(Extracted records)
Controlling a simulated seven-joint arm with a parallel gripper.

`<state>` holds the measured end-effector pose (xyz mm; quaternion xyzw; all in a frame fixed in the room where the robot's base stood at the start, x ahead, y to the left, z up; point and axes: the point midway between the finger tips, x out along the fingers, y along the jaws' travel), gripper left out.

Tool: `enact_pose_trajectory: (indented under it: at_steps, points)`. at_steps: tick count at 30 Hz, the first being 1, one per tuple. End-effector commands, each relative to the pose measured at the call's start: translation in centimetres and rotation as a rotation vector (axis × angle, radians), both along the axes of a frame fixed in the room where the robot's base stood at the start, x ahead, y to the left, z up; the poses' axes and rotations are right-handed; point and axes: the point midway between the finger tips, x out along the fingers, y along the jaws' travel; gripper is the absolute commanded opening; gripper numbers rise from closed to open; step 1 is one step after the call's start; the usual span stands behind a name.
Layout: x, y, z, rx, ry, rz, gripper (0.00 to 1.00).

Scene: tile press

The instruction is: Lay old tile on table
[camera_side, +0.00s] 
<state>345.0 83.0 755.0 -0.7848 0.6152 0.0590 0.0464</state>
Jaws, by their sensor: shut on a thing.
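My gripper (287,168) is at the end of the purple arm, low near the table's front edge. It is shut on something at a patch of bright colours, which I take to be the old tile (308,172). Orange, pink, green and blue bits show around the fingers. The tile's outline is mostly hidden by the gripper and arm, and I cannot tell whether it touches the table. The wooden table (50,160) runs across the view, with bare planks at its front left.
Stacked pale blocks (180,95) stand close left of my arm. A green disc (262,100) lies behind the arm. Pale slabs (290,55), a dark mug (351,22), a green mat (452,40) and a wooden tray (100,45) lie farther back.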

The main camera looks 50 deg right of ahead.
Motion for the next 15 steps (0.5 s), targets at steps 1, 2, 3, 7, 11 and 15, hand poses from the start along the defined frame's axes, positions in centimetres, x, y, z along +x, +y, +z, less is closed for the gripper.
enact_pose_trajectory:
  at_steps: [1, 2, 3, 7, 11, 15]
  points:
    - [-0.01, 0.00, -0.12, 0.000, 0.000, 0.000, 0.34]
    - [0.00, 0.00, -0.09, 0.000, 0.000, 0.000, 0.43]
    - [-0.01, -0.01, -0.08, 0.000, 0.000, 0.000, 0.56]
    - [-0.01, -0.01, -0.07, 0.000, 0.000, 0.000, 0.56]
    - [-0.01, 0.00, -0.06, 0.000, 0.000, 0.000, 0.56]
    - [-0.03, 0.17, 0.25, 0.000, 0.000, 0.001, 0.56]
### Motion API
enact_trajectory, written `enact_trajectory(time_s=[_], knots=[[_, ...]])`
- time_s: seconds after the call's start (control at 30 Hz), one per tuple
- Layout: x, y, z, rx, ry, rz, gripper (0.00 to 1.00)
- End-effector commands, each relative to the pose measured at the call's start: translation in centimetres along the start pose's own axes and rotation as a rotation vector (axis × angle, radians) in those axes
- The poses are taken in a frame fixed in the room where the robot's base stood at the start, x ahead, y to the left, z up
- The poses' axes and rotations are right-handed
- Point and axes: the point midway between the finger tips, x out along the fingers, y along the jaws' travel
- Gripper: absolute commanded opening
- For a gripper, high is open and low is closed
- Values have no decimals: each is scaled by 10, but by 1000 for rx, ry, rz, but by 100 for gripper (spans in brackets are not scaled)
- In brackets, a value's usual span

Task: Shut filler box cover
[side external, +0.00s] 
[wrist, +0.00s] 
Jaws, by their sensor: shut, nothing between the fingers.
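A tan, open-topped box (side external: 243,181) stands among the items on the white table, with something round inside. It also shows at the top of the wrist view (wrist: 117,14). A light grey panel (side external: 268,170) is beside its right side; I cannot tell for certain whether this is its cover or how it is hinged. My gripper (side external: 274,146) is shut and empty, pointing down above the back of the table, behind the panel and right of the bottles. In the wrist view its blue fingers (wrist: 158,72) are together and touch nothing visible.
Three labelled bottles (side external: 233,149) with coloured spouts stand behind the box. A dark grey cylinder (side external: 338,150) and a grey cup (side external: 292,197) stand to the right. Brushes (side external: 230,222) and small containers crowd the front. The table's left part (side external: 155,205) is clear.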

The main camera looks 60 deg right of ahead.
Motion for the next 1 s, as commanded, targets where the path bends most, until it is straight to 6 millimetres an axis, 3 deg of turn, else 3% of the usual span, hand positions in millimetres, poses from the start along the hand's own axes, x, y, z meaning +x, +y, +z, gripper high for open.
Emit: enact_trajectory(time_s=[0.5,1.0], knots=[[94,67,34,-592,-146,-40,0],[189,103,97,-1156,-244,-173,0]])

**Set problem**.
Above are some lines. Repeat exactly, and only, those from the line that has "Jaws, by their sensor: shut on a thing." through the line that has "The main camera looks 50 deg right of ahead.".

**Written solution**.
Jaws, by their sensor: shut on a thing.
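My gripper (287,168) is at the end of the purple arm, low near the table's front edge. It is shut on something at a patch of bright colours, which I take to be the old tile (308,172). Orange, pink, green and blue bits show around the fingers. The tile's outline is mostly hidden by the gripper and arm, and I cannot tell whether it touches the table. The wooden table (50,160) runs across the view, with bare planks at its front left.
Stacked pale blocks (180,95) stand close left of my arm. A green disc (262,100) lies behind the arm. Pale slabs (290,55), a dark mug (351,22), a green mat (452,40) and a wooden tray (100,45) lie farther back.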

The main camera looks 50 deg right of ahead.

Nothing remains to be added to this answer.